“Cherry-tree and lanterns, Ni-gwatsu-dō, Nara”

Notes in Japan (1896)

As night fell we reached the ancient town of Nara, the capital of this country from the sixth to the seventh century of our era, still the sacred city, whose temple contains the largest bronze Buddha in Japan. The moonlight was streaming through the avenues of cryptomerias and fir trees, and over the heavy-roofed gables of the temples, as we wound our way, followed by our jinrikshas, up the rocky path, disturbing the sacred deer lying under the splendid old trees (one cryptomeria measured thirty-six feet round) to the tea house close to the principal temple. But alas! the pilgrims had filled it, every mat was taken, and we had to turn our weary steps—twenty-six miles’ jolting in a jinriksha is somewhat fatiguing—down the glen again, and finally found refuge at midnight in a tea-house in the town.

Journal of a Lady’s Travels Round the World (1883)
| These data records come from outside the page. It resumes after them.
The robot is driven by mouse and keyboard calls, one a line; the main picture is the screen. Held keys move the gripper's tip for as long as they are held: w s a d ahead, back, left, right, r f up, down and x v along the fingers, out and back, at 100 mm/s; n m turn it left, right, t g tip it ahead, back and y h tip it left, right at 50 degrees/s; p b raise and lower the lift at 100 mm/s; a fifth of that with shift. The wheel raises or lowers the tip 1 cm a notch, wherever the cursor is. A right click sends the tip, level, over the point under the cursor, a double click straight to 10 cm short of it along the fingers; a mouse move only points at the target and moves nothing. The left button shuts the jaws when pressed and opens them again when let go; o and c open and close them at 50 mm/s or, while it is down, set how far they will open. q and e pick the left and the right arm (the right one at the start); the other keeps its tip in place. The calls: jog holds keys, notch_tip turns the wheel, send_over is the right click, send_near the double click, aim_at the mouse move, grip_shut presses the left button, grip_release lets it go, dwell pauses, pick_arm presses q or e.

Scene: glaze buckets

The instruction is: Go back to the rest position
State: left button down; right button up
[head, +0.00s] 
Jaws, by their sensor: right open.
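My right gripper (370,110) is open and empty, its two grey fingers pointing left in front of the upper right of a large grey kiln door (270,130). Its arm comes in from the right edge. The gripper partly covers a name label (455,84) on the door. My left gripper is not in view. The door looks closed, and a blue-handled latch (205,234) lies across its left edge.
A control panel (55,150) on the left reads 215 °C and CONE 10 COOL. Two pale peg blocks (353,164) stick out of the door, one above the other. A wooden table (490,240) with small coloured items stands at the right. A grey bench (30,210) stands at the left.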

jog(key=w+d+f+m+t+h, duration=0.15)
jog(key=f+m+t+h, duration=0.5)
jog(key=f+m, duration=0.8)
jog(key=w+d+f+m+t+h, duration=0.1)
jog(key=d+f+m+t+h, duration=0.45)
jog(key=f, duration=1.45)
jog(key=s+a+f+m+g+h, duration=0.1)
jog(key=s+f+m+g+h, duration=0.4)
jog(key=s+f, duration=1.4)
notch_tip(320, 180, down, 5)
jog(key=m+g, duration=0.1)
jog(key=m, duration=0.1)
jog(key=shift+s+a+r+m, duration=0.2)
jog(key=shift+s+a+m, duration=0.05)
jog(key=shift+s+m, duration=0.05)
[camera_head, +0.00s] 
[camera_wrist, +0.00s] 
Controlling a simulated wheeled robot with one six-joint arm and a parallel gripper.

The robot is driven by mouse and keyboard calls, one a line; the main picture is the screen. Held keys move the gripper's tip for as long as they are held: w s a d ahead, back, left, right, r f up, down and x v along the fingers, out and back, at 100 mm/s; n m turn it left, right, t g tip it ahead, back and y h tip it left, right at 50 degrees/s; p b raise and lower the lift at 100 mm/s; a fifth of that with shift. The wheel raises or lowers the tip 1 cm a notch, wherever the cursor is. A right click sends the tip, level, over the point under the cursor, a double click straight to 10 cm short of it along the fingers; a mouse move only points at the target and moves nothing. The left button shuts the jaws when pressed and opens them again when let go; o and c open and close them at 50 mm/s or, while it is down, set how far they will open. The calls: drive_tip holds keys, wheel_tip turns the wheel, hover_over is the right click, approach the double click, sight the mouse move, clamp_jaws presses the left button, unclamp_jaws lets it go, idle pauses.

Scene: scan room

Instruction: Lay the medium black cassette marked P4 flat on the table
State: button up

The Buddha [at Nara] was ... well worth a visit. The actual image is fifty-seven feet high, and seated on an enormous lotus flower. It is made of small plates of bronze, and the comparatively modern head is surrounded by a halo of gilded wood. It is much more effective than the one we saw in Kyoto, the figure being complete, but both evidently lack the artistic beauty of the famous one at Kamakura, not far from Tokyo. We had not sufficient time to visit that Buddha while at Tokyo, but even from photographs could tell that its face possessed a dignity and characteristic self-concentration of expression which was wholly lacking in those at Kyoto and Nara.